Saturday, July 9, 2011

Scotty Doesn't Know

As many of you know, and really considering how much I've talked about it as all of you should know, I will be going to Europe tomorrow for my first hop across the pond in five years and my first wild youthful-indiscretion filled backpacking trip, well, ever. As a result, I've basically been playing the movie Eurotrip in my head for the last several days and quoting some of my favorite lines in it like, "You brought a guide book to a party?" and "I saw a gay porno once. I didn't know it until halfway in. The girls never came. The girls never came!" And to think, the only reason I saw the movie when it came out was because it was the only one playing after Starsky and Hutch that we could sneak into.

Oh college.

In any event, this wild whirlwind trip will take me through Rotterdam, Antwerp, the Hague, Amsterdam, Berlin, Prague, Vienna, Munich, Aachen and Brussels in roughly two and a half weeks, so I'm going to be out of the loop a little bit and sparsely updating here if at all.

But that's not the real concern that is weighing on all of our minds. The real concern, obviously, is "How will Dave's wild Eurotrip impact his favorite baseball team, the New York Mets?" It's a question we've asked ourselves for ages, with great minds often going mad in the process. In fact, it was St. Thomas Aquinas who at one point said, "A Met has free choice to the extent that he is rational," which one has to assume that the Amazins and myself, really, operate independently of one another.

However, a look at some of the evidence argues otherwise. See in my last few entries I noted this impending concern by expressing relief that I won't be in the U.S. to see what I can only assume is likely to be the Mets' inevitable downfall and tumble in the wild card standings. After all, I had mostly mentally checked out before this season began expecting an 82-win season at best (which is about what they're on pace for at the moment), but that doesn't take into account how well they've played over the last month and since the first 18 games in particular, which would indicate an increasing rate of productivity and wins. Essentially, their likely win output over a broader sample size is hampered by their horrendous start, but if we take a derivative of the data set, we'll see that the rate in change in the function when X=July 9 is obviously much higher than it was on April 16.

Did I lose you? I got all calculus-y on you for a second. It's been a few years. Essentially, what I'm saying is the increased rate of change means that if they continue to improve exponentially, they're likely to win more than 82 games. Unless this is a parabolic function. I think. I was a history major, what do you want from me.

I'm getting off track.

Here is the key information you need to know. I was wondering if I stood a chance to miss out on the Mets' season free fall by being in Europe but if the past is any indication that chance seems... not so likely. This will be the third time I have traveled to mainland Europe. My first trip was in April of 2000 when I went to France with Madame Said's French class in 9th grade. The second was in April and May of 2006 when as a junior in college I went to an academic conference in Metz, France and Saarbrucken, Germany to discuss Germany's national identity at the 1936 Berlin Olympics as compared to the 1972 Munich Olympics.

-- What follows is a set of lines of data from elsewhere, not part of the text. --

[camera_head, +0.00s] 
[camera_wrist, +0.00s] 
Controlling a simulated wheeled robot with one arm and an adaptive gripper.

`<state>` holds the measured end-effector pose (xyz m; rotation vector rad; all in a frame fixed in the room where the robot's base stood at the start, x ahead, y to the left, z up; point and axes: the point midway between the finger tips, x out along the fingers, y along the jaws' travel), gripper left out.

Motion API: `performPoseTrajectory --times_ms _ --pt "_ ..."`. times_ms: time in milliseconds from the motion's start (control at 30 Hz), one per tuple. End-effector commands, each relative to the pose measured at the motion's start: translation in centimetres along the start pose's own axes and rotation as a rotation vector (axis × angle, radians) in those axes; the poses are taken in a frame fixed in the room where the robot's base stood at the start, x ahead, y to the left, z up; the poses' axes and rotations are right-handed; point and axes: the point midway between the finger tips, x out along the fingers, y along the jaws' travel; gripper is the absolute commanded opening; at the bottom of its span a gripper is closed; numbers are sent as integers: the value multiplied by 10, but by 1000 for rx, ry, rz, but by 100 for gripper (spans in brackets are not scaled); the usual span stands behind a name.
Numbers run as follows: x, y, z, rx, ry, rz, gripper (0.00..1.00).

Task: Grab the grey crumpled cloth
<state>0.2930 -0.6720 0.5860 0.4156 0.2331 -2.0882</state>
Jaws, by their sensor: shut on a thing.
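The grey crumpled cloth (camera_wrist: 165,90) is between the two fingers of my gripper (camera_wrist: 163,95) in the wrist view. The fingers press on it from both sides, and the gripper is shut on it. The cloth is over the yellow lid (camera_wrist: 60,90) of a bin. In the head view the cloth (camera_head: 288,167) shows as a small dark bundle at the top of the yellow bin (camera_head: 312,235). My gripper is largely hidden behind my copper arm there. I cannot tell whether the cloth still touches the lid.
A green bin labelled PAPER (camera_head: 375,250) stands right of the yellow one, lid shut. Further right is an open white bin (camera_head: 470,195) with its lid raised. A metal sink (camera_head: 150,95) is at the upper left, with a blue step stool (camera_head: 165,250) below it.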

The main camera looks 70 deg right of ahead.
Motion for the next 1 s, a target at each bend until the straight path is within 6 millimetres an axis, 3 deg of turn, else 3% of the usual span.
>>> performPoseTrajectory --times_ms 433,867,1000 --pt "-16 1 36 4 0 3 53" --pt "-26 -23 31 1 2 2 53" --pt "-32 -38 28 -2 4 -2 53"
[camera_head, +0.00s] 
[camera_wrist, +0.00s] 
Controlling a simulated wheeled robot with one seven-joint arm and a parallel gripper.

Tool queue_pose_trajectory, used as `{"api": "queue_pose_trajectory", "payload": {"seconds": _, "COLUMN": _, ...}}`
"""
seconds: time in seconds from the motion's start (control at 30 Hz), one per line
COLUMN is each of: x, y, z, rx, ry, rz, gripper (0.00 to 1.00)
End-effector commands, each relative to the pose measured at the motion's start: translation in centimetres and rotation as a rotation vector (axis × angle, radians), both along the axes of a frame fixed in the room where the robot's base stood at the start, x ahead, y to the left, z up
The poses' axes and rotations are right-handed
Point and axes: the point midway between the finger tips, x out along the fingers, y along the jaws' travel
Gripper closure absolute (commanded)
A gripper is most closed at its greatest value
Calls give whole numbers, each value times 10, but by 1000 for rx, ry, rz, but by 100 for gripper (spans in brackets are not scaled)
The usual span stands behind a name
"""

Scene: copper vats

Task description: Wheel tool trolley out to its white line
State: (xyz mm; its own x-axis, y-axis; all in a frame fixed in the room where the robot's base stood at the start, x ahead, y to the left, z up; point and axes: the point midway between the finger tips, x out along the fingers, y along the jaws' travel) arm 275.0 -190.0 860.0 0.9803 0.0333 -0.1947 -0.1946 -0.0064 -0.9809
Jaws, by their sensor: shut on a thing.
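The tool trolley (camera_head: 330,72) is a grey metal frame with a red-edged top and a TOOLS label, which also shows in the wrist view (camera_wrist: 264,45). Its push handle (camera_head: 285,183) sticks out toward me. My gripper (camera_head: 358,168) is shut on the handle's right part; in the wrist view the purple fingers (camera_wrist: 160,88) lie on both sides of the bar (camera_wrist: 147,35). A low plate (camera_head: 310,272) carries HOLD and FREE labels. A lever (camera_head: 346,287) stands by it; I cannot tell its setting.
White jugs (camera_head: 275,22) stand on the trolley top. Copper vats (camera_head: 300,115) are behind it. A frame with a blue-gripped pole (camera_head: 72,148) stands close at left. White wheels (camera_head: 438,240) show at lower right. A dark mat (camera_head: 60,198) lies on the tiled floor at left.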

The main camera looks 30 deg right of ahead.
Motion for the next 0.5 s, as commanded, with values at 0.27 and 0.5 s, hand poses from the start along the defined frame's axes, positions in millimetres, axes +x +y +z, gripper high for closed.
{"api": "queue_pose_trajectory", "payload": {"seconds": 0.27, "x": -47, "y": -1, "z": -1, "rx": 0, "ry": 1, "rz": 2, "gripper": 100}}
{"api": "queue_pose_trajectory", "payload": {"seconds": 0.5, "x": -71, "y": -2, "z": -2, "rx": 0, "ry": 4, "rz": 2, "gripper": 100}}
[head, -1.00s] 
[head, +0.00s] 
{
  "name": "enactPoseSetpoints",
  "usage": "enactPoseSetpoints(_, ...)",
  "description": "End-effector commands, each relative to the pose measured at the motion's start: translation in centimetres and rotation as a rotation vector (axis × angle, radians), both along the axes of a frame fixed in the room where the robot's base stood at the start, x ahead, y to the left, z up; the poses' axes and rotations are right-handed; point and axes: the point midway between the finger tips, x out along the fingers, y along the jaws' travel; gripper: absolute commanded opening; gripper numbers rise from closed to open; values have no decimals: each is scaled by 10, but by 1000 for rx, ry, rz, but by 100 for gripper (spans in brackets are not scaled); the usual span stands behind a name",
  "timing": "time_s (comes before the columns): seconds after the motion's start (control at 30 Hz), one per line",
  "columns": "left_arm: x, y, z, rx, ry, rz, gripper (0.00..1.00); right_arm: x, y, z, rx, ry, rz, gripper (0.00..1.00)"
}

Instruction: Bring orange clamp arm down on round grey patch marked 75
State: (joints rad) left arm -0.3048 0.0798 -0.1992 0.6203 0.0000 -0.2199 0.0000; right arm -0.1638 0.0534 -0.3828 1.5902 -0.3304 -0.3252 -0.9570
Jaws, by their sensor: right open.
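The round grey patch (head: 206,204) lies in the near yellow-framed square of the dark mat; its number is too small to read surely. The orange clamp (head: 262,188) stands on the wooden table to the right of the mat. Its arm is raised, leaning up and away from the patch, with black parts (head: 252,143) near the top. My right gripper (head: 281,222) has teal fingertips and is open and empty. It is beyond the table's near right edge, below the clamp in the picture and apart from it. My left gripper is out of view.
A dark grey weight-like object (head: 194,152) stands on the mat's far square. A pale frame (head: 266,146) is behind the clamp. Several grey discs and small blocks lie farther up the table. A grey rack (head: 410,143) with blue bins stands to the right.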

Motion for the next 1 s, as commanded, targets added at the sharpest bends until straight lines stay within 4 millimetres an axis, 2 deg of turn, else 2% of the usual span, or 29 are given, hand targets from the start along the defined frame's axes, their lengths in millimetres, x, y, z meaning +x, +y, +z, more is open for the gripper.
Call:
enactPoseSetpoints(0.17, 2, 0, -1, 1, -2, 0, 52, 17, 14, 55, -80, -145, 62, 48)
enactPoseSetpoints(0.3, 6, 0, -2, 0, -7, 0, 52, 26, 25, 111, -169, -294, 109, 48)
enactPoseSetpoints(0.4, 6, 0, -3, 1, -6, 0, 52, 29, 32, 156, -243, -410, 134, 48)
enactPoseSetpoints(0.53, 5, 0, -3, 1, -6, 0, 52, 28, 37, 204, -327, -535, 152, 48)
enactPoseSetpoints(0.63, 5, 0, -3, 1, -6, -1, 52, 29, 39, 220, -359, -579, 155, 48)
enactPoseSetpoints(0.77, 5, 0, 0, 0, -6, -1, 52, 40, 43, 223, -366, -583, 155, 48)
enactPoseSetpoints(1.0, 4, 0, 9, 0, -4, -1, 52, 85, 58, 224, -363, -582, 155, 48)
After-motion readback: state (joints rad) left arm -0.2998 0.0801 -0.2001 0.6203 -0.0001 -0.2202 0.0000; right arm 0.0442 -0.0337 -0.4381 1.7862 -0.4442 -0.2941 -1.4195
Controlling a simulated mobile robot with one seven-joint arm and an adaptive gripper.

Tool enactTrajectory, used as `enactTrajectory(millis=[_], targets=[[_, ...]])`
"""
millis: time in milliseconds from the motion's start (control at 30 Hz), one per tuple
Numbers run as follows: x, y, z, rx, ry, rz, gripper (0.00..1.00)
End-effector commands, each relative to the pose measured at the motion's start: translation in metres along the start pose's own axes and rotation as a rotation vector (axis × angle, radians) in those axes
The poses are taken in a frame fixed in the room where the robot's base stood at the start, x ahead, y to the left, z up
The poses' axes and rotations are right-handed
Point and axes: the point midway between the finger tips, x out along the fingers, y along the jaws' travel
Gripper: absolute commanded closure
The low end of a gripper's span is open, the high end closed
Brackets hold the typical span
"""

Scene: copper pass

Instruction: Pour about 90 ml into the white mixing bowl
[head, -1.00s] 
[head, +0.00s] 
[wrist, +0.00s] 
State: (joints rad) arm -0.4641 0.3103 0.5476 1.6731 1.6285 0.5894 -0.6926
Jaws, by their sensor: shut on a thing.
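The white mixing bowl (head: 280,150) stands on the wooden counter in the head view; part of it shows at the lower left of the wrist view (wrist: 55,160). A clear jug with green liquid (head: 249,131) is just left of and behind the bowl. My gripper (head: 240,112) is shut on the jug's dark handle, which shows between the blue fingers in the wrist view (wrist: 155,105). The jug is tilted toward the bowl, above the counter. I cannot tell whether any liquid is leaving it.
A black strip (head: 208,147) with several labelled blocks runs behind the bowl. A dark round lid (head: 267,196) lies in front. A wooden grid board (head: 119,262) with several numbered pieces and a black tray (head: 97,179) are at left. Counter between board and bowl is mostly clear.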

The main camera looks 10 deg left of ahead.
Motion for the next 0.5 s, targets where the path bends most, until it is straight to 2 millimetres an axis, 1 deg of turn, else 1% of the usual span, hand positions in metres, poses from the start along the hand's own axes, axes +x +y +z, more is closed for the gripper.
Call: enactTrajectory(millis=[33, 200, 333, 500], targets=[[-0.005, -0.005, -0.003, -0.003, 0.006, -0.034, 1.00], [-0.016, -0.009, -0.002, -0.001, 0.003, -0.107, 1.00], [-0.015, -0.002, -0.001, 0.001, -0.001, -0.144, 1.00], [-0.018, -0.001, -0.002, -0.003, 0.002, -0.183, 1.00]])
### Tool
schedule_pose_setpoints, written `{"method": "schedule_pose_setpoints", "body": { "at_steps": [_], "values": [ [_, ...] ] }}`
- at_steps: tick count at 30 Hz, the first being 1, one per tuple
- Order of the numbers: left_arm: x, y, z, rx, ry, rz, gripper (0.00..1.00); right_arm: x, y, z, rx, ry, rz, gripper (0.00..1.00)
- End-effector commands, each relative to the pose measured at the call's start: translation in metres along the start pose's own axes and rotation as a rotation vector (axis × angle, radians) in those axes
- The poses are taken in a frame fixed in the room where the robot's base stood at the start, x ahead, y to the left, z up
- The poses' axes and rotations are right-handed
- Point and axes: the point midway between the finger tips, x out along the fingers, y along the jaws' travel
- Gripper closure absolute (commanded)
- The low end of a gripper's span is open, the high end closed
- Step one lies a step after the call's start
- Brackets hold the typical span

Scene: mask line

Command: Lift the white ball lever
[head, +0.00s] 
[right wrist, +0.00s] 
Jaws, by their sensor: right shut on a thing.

If you're a Mets fan the years 2000 and 2006 should clearly stick out to you as the last two times the Mets went to the NLCS, in the case of 2000 they reached the World Series and in 2006 they should have (and I'm convinced would have won the whole thing if they did). Of course those teams were far better than the one playing now, but here's the real question. How did the Mets do exactly while I was in Europe?

I don't remember the exact dates of my trip in 2000, but I do know that every morning I went to a news stand to get a copy of the International Herald Tribune so I could see the score of the Mets game and every day they seemed to win. In fact, over the nine days I was in Europe, the Mets won nine games.

In 2006, my trip took me to Europe from April 25 to May 4, and if we glance at the Mets' schedule that season we find that they went 7-2 over that span.

So essentially, in the 18 days I've spent on mainland Europe, the New York Mets are a combined 16-2, good for a sparkling .888 winning percentage. I'm about to double those 18 days and I guess we'll see if the Mets can double that impressive mark. I'm assuming they probably won't but all in all a man can dream -- particularly since going 13-2 in the 15 games they'll play while I'm out of the country will seriously thrust them into the middle of the Wild Card, and possibly divisional, race. And that would be something wholly unexpected when the season began.

If it happens, I think it's pretty clear they'll have me to thank.

Enjoy the rest of your July everyone. I'll try my best to check in while I'm prancing around Europe. If I don't, you can be sure I'll write a follow-up to see if my trip actually helped the Mets chase a pennant.